Pitch Moments - Intervista a Stephan El Shaarawy
“Non si ricordano i giorni, si ricordano gli attimi”, scriveva Cesare Pavese nel suo diario Il Mestiere di Vivere. Attimi che in un campo da calcio possono determinare in un istante la traiettoria di un sogno fino a farlo diventare realtà.

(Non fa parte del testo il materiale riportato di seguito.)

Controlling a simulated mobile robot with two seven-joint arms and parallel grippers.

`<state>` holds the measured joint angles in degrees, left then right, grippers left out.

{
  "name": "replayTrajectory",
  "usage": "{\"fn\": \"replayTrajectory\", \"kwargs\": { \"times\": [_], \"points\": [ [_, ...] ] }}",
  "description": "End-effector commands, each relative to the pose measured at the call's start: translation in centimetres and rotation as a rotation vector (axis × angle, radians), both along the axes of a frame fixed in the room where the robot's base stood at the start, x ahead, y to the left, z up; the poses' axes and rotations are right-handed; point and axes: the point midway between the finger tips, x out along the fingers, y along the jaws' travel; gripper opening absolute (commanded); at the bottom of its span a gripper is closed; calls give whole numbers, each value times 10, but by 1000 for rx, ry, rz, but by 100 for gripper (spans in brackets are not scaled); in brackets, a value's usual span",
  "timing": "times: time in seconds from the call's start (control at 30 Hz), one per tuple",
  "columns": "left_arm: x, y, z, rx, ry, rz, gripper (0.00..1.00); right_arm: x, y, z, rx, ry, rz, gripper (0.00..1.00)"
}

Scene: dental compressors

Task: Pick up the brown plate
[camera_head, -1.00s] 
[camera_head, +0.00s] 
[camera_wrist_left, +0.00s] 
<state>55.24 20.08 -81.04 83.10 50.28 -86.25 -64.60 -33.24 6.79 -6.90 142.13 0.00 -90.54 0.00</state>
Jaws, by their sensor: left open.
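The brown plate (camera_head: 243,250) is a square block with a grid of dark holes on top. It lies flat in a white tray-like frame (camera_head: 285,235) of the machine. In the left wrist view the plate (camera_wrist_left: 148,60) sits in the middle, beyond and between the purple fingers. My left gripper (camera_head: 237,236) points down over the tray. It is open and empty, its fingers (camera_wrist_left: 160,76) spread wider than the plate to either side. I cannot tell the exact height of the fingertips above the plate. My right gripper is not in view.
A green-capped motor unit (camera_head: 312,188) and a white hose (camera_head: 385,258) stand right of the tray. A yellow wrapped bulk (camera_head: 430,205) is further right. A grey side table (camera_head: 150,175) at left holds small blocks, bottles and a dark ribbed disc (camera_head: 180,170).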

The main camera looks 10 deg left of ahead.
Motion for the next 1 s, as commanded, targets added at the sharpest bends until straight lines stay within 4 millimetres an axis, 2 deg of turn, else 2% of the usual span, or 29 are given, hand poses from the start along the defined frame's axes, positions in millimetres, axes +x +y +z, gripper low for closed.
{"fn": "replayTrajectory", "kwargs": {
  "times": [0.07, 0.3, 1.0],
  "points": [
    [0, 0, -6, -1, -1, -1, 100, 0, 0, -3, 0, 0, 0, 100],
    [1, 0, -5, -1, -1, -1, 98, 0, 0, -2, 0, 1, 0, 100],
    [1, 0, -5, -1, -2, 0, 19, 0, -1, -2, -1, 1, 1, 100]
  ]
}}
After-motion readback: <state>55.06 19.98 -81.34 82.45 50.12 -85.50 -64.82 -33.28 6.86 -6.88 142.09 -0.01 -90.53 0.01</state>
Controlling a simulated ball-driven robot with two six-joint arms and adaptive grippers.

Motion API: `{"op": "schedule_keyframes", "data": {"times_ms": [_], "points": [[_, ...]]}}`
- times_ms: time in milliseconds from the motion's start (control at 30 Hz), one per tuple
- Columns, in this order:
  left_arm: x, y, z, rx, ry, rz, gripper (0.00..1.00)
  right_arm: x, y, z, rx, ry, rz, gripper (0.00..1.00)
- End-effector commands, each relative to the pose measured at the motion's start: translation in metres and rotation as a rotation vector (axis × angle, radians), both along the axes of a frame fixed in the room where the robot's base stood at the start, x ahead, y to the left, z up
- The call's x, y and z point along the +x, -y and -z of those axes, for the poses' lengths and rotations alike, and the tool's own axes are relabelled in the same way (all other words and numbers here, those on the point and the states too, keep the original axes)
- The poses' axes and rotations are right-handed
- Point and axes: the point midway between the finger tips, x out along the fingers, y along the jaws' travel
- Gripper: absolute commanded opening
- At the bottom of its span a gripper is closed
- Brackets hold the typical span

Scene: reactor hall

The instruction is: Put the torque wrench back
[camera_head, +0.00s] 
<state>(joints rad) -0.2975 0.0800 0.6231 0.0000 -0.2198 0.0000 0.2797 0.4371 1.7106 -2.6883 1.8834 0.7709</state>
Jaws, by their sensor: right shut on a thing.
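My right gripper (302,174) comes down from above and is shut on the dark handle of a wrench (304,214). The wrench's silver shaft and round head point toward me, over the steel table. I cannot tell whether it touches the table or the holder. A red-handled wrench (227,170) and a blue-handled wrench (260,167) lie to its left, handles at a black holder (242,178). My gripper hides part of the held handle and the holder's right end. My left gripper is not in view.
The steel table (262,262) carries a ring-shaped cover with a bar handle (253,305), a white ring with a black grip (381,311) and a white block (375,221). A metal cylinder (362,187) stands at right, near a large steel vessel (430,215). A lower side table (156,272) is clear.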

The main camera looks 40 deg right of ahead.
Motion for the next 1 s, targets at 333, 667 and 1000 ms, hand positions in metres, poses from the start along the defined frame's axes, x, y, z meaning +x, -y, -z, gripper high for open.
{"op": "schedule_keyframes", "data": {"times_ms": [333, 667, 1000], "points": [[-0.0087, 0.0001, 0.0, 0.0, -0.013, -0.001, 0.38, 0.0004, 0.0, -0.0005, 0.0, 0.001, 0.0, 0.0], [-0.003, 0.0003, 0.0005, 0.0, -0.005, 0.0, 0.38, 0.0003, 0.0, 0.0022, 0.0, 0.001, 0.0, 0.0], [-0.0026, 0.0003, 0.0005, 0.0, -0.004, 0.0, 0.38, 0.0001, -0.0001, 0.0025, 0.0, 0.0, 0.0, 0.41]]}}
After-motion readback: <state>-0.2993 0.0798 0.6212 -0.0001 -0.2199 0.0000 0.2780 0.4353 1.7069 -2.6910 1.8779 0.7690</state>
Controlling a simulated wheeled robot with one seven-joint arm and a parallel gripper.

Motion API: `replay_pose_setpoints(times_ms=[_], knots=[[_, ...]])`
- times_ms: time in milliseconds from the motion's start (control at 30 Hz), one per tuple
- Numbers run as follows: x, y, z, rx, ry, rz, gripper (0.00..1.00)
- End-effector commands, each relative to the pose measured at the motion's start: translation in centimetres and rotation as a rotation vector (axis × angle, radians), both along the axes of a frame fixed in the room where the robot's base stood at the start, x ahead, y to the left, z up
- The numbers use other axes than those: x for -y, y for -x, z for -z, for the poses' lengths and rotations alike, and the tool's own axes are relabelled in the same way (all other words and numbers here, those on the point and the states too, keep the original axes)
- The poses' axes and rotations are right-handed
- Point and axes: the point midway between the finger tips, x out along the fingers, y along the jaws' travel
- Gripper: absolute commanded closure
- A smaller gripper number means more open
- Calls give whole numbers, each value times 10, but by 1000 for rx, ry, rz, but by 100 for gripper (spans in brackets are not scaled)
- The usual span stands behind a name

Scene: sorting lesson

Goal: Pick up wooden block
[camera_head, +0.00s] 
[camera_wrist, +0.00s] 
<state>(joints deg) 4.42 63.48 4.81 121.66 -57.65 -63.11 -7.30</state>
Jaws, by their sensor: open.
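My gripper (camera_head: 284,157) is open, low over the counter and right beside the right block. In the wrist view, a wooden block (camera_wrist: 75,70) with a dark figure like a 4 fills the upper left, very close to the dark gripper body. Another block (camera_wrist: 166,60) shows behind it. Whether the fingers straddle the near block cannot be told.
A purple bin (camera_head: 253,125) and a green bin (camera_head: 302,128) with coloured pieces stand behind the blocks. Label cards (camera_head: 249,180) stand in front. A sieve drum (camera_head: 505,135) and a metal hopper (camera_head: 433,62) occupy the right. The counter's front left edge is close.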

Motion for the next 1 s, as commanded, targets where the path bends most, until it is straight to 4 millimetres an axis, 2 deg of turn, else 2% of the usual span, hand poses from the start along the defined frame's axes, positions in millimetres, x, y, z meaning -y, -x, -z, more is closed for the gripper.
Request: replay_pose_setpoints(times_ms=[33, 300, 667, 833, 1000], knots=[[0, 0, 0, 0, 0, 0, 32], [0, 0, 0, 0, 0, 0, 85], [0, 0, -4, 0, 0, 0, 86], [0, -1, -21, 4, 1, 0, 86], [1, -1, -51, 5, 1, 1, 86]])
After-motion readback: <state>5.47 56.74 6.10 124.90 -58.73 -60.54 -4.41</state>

Pitch Moments, il nuovo format di 90min, nasce così, con il desiderio di raccontare i momenti più unici dei campioni più amati del nostro calcio.
Il primo protagonista del nostro viaggio è l’attaccante della Roma Stephan El Shaarawy, che ci ha guidato tra le tappe principali della sua storia, iniziata ai giardinetti sotto la sua casa di Savona e che lo ha portato a diventare uno dei calciatori più amati dai tifosi giallorossi.
Un percorso fatto di tanti piccoli obiettivi, raggiunti grazie all’aiuto di suo papà e di suo fratello, che lo hanno portato a esordire in Serie A a 16 anni, a indossare la maglia del Milan quando ne aveva 18, fino a renderlo “Il Faraone”, del calcio italiano.
I pitch moments di Stephan El Shaarawy
L'intervista
Qual è il primo ricordo che hai legato al calcio?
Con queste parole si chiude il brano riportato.